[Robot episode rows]
+===+

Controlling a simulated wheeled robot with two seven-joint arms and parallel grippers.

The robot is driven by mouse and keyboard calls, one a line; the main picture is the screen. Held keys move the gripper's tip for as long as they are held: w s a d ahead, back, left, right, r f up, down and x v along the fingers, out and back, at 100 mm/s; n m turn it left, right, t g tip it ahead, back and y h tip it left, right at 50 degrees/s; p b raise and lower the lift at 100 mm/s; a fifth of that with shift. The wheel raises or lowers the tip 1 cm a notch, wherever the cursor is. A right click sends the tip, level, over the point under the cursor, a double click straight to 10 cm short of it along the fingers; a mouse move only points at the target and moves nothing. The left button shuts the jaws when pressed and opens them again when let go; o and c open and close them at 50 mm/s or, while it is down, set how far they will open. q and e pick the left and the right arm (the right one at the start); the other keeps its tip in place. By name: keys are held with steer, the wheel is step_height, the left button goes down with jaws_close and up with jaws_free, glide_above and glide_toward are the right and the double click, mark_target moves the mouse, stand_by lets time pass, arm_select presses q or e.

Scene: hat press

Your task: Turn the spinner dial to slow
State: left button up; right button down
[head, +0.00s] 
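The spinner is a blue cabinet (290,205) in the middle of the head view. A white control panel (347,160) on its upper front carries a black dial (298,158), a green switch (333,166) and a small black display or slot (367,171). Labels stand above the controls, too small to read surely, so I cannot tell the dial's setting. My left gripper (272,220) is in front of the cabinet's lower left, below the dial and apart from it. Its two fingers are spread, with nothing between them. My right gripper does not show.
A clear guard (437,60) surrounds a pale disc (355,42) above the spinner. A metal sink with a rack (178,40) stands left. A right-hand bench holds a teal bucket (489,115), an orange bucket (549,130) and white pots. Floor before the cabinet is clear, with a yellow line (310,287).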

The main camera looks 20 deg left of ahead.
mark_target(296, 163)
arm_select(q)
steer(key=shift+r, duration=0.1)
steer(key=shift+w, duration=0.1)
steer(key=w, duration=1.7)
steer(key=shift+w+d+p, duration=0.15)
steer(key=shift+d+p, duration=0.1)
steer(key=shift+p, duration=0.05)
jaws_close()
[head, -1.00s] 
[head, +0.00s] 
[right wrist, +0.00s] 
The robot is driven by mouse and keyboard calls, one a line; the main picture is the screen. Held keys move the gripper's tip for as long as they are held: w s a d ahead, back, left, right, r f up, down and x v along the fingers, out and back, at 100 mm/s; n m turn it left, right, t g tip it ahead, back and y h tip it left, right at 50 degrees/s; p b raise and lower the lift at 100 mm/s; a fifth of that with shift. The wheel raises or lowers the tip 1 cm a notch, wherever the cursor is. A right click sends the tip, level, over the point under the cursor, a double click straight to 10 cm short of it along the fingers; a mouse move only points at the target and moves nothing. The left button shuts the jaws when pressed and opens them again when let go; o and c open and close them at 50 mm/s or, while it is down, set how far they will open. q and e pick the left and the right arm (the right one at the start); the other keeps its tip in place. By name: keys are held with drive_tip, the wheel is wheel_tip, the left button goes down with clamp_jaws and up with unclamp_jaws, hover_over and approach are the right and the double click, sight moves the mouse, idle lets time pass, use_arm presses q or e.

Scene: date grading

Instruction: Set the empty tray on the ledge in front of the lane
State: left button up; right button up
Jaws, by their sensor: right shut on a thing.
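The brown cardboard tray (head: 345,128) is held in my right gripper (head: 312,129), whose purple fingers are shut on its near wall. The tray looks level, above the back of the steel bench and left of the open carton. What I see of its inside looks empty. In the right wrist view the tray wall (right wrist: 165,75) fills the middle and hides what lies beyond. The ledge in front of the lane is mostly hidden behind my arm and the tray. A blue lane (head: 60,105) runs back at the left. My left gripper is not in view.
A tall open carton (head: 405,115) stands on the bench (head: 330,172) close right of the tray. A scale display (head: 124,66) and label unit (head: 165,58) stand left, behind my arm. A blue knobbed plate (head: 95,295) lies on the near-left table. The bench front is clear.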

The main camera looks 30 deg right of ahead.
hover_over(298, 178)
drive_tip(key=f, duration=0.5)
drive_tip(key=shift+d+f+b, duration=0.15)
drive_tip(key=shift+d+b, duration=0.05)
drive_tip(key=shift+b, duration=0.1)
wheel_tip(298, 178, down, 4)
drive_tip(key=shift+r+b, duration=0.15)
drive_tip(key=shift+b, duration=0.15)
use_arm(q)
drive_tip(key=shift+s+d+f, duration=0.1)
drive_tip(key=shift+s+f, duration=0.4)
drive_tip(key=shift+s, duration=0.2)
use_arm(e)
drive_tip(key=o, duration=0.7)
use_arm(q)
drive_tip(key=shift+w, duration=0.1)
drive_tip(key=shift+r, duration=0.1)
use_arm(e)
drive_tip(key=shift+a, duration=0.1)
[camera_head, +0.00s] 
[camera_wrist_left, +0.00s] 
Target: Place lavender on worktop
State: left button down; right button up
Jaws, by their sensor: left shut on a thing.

+===+

** Stated goal **
Output all of the material, please, exactly as it stands.

** Written solution **
Controlling a simulated wheeled robot with two seven-joint arms and parallel grippers.

The robot is driven by mouse and keyboard calls, one a line; the main picture is the screen. Held keys move the gripper's tip for as long as they are held: w s a d ahead, back, left, right, r f up, down and x v along the fingers, out and back, at 100 mm/s; n m turn it left, right, t g tip it ahead, back and y h tip it left, right at 50 degrees/s; p b raise and lower the lift at 100 mm/s; a fifth of that with shift. The wheel raises or lowers the tip 1 cm a notch, wherever the cursor is. A right click sends the tip, level, over the point under the cursor, a double click straight to 10 cm short of it along the fingers; a mouse move only points at the target and moves nothing. The left button shuts the jaws when pressed and opens them again when let go; o and c open and close them at 50 mm/s or, while it is down, set how far they will open. q and e pick the left and the right arm (the right one at the start); the other keeps its tip in place. By name: keys are held with steer, the wheel is step_height, the left button goes down with jaws_close and up with jaws_free, glide_above and glide_toward are the right and the double click, mark_target moves the mouse, stand_by lets time pass, arm_select presses q or e.

Scene: hat press

Your task: Turn the spinner dial to slow
State: left button up; right button down
[head, +0.00s] 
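The spinner is a blue cabinet (290,205) in the middle of the head view. A white control panel (347,160) on its upper front carries a black dial (298,158), a green switch (333,166) and a small black display or slot (367,171). Labels stand above the controls, too small to read surely, so I cannot tell the dial's setting. My left gripper (272,220) is in front of the cabinet's lower left, below the dial and apart from it. Its two fingers are spread, with nothing between them. My right gripper does not show.
A clear guard (437,60) surrounds a pale disc (355,42) above the spinner. A metal sink with a rack (178,40) stands left. A right-hand bench holds a teal bucket (489,115), an orange bucket (549,130) and white pots. Floor before the cabinet is clear, with a yellow line (310,287).

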The main camera looks 20 deg left of ahead.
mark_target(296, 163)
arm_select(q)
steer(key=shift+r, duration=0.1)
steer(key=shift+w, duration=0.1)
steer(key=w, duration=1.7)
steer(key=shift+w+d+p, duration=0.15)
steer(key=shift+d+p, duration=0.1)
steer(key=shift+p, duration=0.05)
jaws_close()
[head, -1.00s] 
[head, +0.00s] 
[right wrist, +0.00s] 
The robot is driven by mouse and keyboard calls, one a line; the main picture is the screen. Held keys move the gripper's tip for as long as they are held: w s a d ahead, back, left, right, r f up, down and x v along the fingers, out and back, at 100 mm/s; n m turn it left, right, t g tip it ahead, back and y h tip it left, right at 50 degrees/s; p b raise and lower the lift at 100 mm/s; a fifth of that with shift. The wheel raises or lowers the tip 1 cm a notch, wherever the cursor is. A right click sends the tip, level, over the point under the cursor, a double click straight to 10 cm short of it along the fingers; a mouse move only points at the target and moves nothing. The left button shuts the jaws when pressed and opens them again when let go; o and c open and close them at 50 mm/s or, while it is down, set how far they will open. q and e pick the left and the right arm (the right one at the start); the other keeps its tip in place. By name: keys are held with drive_tip, the wheel is wheel_tip, the left button goes down with clamp_jaws and up with unclamp_jaws, hover_over and approach are the right and the double click, sight moves the mouse, idle lets time pass, use_arm presses q or e.

Scene: date grading

Instruction: Set the empty tray on the ledge in front of the lane
State: left button up; right button up
Jaws, by their sensor: right shut on a thing.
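The brown cardboard tray (head: 345,128) is held in my right gripper (head: 312,129), whose purple fingers are shut on its near wall. The tray looks level, above the back of the steel bench and left of the open carton. What I see of its inside looks empty. In the right wrist view the tray wall (right wrist: 165,75) fills the middle and hides what lies beyond. The ledge in front of the lane is mostly hidden behind my arm and the tray. A blue lane (head: 60,105) runs back at the left. My left gripper is not in view.
A tall open carton (head: 405,115) stands on the bench (head: 330,172) close right of the tray. A scale display (head: 124,66) and label unit (head: 165,58) stand left, behind my arm. A blue knobbed plate (head: 95,295) lies on the near-left table. The bench front is clear.

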The main camera looks 30 deg right of ahead.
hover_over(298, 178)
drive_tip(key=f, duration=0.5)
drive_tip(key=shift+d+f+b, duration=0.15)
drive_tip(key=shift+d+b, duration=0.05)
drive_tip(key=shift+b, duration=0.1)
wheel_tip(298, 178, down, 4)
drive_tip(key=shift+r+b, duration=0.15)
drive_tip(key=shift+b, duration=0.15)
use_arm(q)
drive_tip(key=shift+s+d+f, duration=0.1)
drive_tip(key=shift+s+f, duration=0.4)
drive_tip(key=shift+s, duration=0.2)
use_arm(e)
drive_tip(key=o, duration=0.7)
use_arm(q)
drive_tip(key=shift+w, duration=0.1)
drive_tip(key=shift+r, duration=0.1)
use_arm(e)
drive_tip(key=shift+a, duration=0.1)
[camera_head, +0.00s] 
[camera_wrist_left, +0.00s] 
Target: Place lavender on worktop
State: left button down; right button up
Jaws, by their sensor: left shut on a thing.

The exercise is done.